If you’re starting from scratch or otherwise adding a signal then you will need to right click in the list box in the upper left of the window. From there select “Add a New Signal.” This will create a randomly named signal that you can then edit.

Otherwise, select a signal to edit. The details of it will fill out the rest of the window.

On the right side you can rename the signal and you’ll see that it is renamed in the list as well.

“Bit Length” - This sets how many bits the signal uses. Once you do this you’ll see that that many bits are now highlighted in the 8x8 data grid above. The black bit is the “start” bit, green bits are the other bits in the signal. Gray bits are already used by another signal. You can still use them for the current signal too but doing so would be quite unusual.

“Byte Order” - The way that the green bits are filled out is changed by this checkbox.

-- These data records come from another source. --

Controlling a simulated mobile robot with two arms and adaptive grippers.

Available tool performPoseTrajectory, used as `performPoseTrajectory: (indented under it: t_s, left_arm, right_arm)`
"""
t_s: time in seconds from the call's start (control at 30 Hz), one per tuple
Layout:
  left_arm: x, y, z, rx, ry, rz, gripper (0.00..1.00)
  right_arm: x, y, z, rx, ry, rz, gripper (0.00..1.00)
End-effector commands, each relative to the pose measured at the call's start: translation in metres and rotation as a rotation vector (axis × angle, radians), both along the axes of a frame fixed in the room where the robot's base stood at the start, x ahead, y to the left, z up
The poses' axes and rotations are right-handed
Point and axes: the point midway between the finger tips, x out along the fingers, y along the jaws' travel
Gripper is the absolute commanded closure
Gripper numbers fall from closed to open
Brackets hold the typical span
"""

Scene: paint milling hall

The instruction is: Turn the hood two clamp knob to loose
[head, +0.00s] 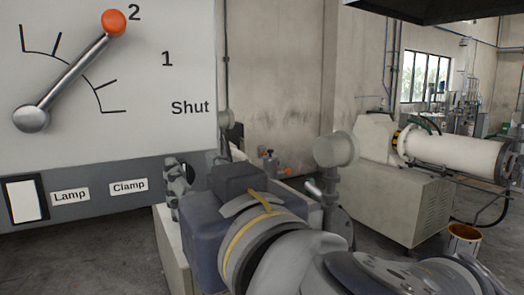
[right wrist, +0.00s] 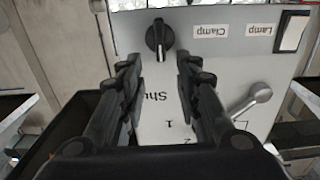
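The clamp knob (right wrist: 158,40) is a black bar-shaped knob on the grey panel face, beside the "Clamp" label in the right wrist view. Its bar stands about vertical in that picture, with a pale mark at the lower part; the labels there read upside down. My right gripper (right wrist: 157,66) is open, its two dark fingers apart, with the knob just beyond the gap between their tips. Nothing is between the fingers. In the head view the right gripper (head: 180,177) is beside the "Clamp" label (head: 129,186), and the knob is hidden there. My left gripper is out of view.
The panel carries a lever with an orange ball (head: 113,22) pointing toward "2", above "1" and "Shut". A white rocker switch (head: 26,199) sits left of the "Lamp" label (head: 70,196). A milling machine (head: 455,155) and an open can (head: 463,241) stand at right.

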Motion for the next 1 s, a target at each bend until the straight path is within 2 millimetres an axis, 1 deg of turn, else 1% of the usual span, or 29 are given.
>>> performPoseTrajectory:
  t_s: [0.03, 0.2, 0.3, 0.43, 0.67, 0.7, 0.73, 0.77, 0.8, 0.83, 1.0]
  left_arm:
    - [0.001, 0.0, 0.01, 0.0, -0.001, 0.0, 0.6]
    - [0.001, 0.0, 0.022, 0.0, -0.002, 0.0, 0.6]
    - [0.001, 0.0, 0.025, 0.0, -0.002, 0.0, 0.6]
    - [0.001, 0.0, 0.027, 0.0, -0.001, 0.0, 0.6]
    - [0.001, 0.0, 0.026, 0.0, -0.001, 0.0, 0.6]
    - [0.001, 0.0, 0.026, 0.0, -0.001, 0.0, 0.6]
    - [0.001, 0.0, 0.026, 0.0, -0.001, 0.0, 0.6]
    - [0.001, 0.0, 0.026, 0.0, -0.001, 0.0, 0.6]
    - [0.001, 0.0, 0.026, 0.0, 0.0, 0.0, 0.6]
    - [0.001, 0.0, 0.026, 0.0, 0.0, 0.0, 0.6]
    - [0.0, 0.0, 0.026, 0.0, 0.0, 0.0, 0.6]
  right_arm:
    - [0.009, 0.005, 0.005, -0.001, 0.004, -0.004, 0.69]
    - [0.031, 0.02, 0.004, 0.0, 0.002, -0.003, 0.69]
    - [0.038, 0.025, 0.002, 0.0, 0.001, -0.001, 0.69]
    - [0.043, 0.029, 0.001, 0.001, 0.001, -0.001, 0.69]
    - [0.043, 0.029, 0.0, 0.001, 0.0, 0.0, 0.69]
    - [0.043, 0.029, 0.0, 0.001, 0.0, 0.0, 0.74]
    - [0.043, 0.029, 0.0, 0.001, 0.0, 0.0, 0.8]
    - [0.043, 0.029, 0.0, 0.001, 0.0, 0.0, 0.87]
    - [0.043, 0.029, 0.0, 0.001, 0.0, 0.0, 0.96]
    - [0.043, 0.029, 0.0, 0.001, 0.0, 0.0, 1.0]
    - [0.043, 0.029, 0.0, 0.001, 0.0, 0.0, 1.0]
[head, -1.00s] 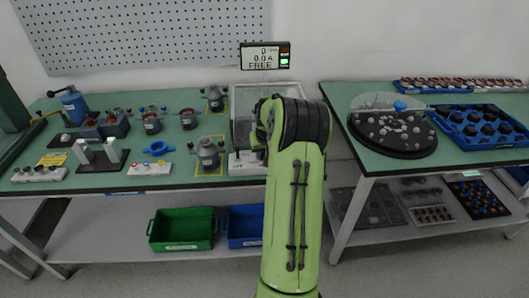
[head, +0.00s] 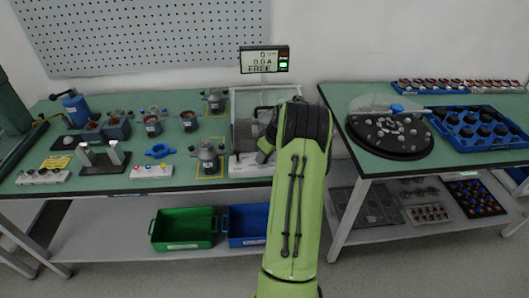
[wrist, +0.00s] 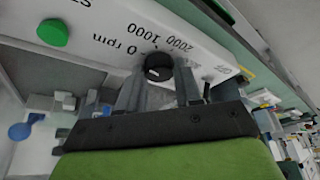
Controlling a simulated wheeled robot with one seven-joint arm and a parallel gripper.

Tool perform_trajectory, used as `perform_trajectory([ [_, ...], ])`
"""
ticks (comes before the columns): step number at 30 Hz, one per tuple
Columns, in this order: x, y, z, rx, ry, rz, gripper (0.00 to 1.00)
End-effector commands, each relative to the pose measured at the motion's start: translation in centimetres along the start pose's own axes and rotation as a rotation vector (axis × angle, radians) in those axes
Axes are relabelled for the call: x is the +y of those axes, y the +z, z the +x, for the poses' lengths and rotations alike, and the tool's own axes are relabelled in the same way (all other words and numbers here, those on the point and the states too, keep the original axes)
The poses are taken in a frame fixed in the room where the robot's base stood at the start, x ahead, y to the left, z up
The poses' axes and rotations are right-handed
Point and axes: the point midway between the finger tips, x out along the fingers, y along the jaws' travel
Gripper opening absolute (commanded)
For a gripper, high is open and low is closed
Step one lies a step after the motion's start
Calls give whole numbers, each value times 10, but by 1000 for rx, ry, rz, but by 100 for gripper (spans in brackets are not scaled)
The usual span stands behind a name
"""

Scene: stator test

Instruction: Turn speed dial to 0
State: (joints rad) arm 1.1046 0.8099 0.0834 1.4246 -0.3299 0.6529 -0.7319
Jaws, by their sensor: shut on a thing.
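The speed dial (wrist: 158,66) is a small round black knob on a white panel in the wrist view. "0 rpm", "1000" and "2000" are printed around it. My gripper (wrist: 160,82) is shut on the dial, with a grey finger on either side. Which mark the dial points to is too small to tell. In the head view, the white control box (head: 243,168) stands at the right end of the left bench, and my green arm hides the dial and gripper. The display (head: 264,60) above reads 0, 0.0 A and FREE, with a green light.
A round green button (wrist: 53,32) is on the same panel. A clear-walled enclosure (head: 240,110) stands behind the box. A second bench with a round turntable (head: 390,146) stands to the right.

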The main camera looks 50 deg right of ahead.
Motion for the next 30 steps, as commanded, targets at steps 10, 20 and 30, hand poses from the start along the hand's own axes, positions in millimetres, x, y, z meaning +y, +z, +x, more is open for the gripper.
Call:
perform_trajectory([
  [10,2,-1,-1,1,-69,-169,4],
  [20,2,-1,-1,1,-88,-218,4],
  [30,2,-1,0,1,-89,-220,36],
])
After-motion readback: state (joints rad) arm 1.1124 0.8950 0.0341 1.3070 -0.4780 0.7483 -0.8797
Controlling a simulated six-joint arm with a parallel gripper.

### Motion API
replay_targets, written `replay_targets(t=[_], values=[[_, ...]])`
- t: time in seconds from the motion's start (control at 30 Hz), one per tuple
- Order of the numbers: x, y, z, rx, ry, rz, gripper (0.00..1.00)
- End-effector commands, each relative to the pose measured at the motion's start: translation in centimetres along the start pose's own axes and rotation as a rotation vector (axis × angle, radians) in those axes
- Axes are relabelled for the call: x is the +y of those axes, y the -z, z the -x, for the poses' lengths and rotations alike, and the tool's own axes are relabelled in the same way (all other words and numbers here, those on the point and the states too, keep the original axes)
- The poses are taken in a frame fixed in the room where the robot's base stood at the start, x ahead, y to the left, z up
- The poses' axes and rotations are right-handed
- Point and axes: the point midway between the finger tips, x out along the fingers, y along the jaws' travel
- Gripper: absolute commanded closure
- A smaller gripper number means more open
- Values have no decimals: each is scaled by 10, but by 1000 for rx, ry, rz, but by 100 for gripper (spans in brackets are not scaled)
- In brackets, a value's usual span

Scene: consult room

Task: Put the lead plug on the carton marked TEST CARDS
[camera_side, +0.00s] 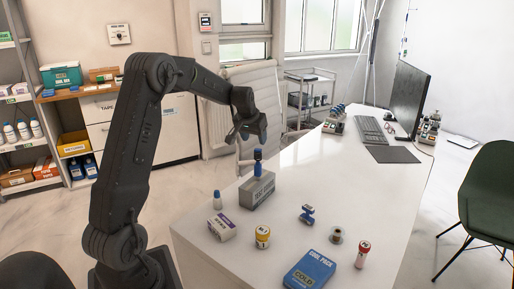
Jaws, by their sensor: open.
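The grey carton marked TEST CARDS (257,194) stands on the near left part of the white desk. A blue plug-like piece with a darker top (258,165) stands upright on the carton's top; it looks like the lead plug. My gripper (246,137) is open above the carton, a little left of and higher than the blue piece. There seems to be a small gap between my fingers and the piece. The fingertips are small and dark here.
Around the carton on the desk (390,187) are a white bottle with blue cap (217,201), a small white-purple box (222,227), a yellow jar (262,237), a small blue clamp-like item (307,214), a roll (337,236), a red-capped tube (362,254) and a COLD PACK box (309,270).

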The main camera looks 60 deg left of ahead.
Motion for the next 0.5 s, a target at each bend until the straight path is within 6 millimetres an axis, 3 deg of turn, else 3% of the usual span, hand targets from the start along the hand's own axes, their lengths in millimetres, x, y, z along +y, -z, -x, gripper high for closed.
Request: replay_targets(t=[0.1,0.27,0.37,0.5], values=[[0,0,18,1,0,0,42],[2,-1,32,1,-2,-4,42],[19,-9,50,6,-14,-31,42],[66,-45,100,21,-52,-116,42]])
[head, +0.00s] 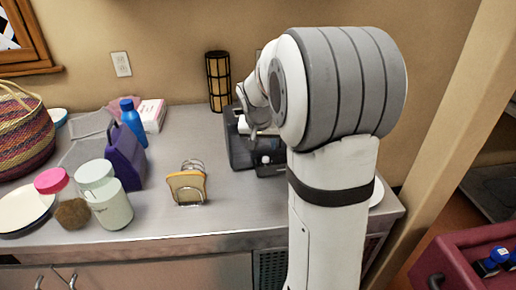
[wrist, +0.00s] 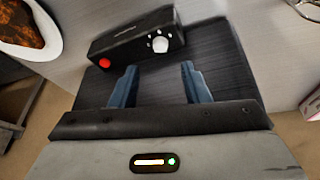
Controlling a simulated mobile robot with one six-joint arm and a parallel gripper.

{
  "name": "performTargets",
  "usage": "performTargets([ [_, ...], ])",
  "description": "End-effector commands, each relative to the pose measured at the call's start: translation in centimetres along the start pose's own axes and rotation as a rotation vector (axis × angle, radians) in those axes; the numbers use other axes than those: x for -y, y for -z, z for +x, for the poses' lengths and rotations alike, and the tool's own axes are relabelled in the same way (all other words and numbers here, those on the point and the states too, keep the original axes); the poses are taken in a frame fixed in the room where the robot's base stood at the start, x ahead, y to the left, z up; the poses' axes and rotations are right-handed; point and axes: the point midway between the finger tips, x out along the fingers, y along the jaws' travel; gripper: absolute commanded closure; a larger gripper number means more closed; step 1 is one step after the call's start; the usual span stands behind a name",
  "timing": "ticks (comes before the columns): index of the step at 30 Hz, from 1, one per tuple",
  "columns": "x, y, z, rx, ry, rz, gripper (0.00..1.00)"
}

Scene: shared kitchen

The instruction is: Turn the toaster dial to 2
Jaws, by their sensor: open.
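The dark toaster (head: 238,152) stands on the metal counter, partly hidden behind my arm in the head view. Its black front panel shows in the wrist view (wrist: 128,42), with a red button (wrist: 104,63) on the left and a white round dial (wrist: 160,44) ringed by small white marks on the right. I cannot read which mark the dial points at. My gripper (wrist: 159,66) is open and empty over the toaster, its two blue-grey fingers apart. The dial lies ahead of the gap between the fingertips, with no visible contact. The fingertips cannot be made out in the head view.
A wire rack with bread (head: 187,188) stands left of the toaster. A plate with brown food (wrist: 28,30) lies on the toaster's other side. A lantern (head: 218,82) stands behind.

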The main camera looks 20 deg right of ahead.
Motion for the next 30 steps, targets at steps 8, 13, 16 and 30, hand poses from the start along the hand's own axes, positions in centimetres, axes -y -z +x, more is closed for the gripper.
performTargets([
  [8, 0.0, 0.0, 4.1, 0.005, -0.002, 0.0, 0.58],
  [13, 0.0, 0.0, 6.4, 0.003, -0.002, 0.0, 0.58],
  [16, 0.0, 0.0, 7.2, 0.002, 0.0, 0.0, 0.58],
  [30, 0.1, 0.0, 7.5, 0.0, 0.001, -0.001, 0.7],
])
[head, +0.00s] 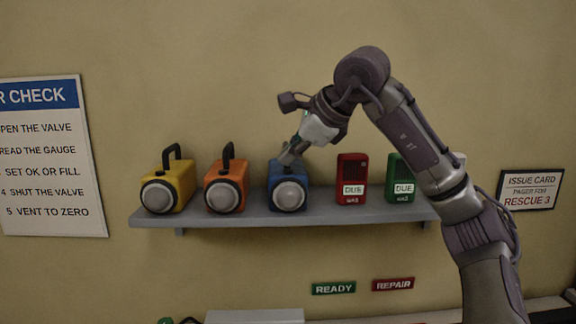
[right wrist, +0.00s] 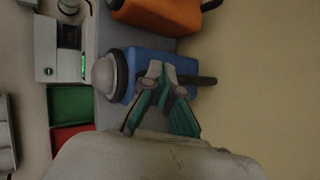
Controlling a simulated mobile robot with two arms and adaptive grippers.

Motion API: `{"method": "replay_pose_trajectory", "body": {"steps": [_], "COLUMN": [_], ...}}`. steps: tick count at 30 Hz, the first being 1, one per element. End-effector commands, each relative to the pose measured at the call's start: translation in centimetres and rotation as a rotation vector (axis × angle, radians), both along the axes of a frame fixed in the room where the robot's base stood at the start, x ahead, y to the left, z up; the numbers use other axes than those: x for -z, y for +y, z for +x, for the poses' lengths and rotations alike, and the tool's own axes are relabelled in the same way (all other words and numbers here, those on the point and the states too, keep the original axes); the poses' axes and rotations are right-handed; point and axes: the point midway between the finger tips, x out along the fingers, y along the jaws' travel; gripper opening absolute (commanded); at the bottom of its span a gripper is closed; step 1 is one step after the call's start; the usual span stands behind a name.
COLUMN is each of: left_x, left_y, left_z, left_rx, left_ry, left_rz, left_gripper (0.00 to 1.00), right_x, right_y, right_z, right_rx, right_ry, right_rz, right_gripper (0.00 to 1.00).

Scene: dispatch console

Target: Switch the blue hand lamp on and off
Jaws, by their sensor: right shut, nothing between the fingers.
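The blue hand lamp (head: 289,188) stands on the wall shelf, third from the left, its round lens facing out. The lens looks dull grey, like those of the other lamps. My right gripper (head: 288,157) is above the lamp's top, fingers shut and empty, pointing down at it. In the right wrist view the blue lamp (right wrist: 146,72) lies sideways, and my right gripper's fingertips (right wrist: 165,72) are at its top, between lens rim and black handle (right wrist: 197,80). I cannot tell whether they touch it. The switch is hidden. My left gripper is not in view.
A yellow lamp (head: 180,184) and an orange lamp (head: 226,183) stand left of the blue one on the shelf (head: 330,210). A red gas monitor (head: 351,168) and a green one (head: 399,170) stand to its right. READY (head: 334,287) and REPAIR (head: 393,284) signs hang below.

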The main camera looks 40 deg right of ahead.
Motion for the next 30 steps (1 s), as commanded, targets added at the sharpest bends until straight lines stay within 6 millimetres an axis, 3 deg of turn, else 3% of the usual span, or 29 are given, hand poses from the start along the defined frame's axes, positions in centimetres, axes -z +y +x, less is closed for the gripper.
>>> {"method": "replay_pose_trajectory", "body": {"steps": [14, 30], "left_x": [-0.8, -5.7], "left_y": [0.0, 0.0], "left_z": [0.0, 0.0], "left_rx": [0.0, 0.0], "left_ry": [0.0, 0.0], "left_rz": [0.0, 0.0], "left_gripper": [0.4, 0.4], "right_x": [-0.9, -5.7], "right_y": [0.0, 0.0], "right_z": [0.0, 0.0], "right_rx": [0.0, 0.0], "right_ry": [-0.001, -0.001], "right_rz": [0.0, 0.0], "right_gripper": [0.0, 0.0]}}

Checking it selects little endian mode whereas deselecting chooses big endian mode. This will have an effect on any signal that crosses byte boundaries.

“Type” can be: 1. UNSIGNED INTEGER - No sign bit, only positive numbers 2. SIGNED INTEGER - The top bit is used as a sign bit 3. SINGLE PRECISION - Floating point number (should be a 16 bit signal) 4. DOUBLE PRECISION - Floating point number (should be a 32 bit signal) 5. STRING - Directly turn the CAN bytes into a string

“Scale” is used to multiply the signal by the value to scale it appropriately

“Bias” is added to each value generated by the signal to set it at a different bias point

“Min Value” is purely informational. It is just a reference to anyone else viewing the DBC information as to what you expect the lowest value to be.

“Max Value” is likely informational.

“Units Name” is displayed after the value when you interpret a signal on the main frames list. For instance, you could set the units name to V so that a voltage value reads something like “12.34V” when it is displayed.

“Receiving Node” This is informational at the moment. You can set which node (out of all your defined nodes) is the one that receives this signal.

“Multiplexing” This is a somewhat involved topic. DBC signals can be multiplexed which means that a given frame might have a range of data that is not always found in every frame. There is a key of sorts that specifies which piece of data this particular frame is sending. This leads to the concept of multiplexed signals and multiplexors. Multiplexors are the key. They provide a value that specifies which multiplexed data item is being sent. A multiplexed signal is then connected to a specific value of the multiplexor. Thus, a multiplexed signal requires that a multiplexor also exists. You would normally set all of this to “Not multiplexed” and skip all this complication. But, multiplexed signals do exist. In that case the message would have one multiplexor and one or more multiplexed signals. So, you’d set up a multiplexor for the message and then create additional multiplexed signals that are marked as “Multiplexed” and have filled out the “Multiplex Value” with something unique.

“Comment” is purely informational.

Signals that use either “UNSIGNED INTEGER” or “SIGNED INTEGER” as their type can define a Value Table. This table allows text strings to be substituted in place of integer values. For instance, if you know that a value of 0x10 means PARK then you can go to the next empty entry in the list, type 0x10 for the value and PARK for the Text. This will make the interpreted value read PARK any time the signal has a value of 0x10. This is used to make a more human friendly presentation. It should be noted that if the signal has a value not in the list then it will still be shown as it’s integer value. But, known good values can be entered in the Value Table to make them easier to work with.